*GOAL OF THE EXERCISE*: Return exactly, please, the lines that run from the line with "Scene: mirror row" to the line with "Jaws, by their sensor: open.", ends included, and omit all pictures.

Records from a data collection
• • • • •

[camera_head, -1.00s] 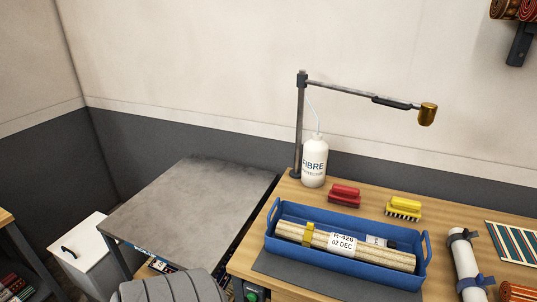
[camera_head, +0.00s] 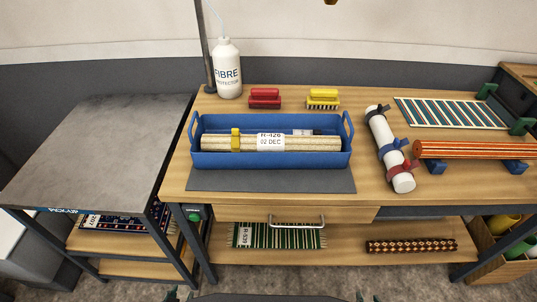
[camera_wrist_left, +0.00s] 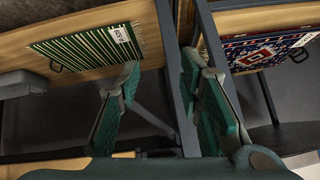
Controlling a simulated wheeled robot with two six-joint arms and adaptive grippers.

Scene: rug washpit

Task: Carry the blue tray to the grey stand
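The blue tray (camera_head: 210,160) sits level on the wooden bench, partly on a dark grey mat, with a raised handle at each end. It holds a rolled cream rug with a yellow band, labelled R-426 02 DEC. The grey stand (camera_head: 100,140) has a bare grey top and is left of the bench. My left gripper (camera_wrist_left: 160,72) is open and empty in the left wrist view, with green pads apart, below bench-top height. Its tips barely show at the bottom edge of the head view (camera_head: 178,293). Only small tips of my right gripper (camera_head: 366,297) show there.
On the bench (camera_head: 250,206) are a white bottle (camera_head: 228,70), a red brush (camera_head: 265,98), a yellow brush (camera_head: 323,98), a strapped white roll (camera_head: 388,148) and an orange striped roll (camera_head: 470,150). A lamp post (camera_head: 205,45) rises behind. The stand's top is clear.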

• • • • •

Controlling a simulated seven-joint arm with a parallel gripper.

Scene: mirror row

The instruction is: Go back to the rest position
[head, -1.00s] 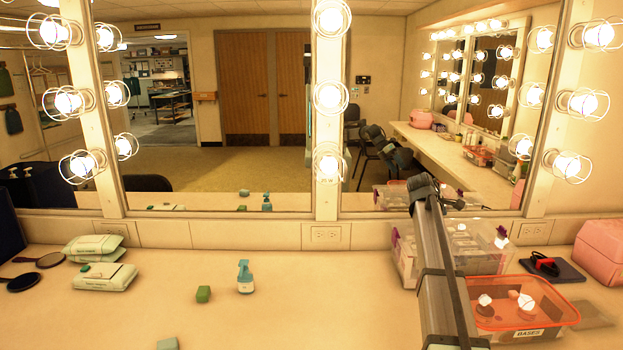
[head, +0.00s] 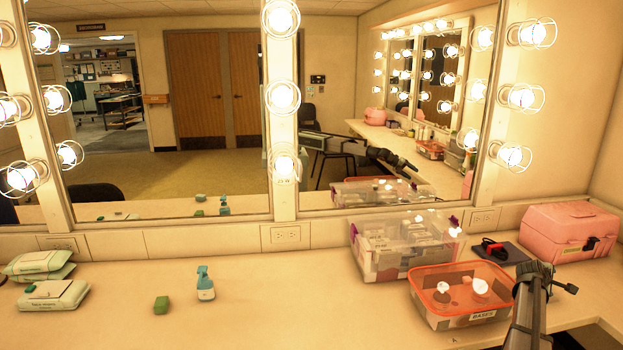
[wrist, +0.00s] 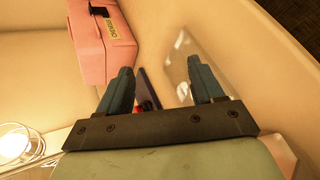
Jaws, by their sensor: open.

• • • • •

*WRITTEN ANSWER*:
Scene: mirror row

The instruction is: Go back to the rest position
[head, -1.00s] 
[head, +0.00s] 
[wrist, +0.00s] 
Jaws, by their sensor: open.

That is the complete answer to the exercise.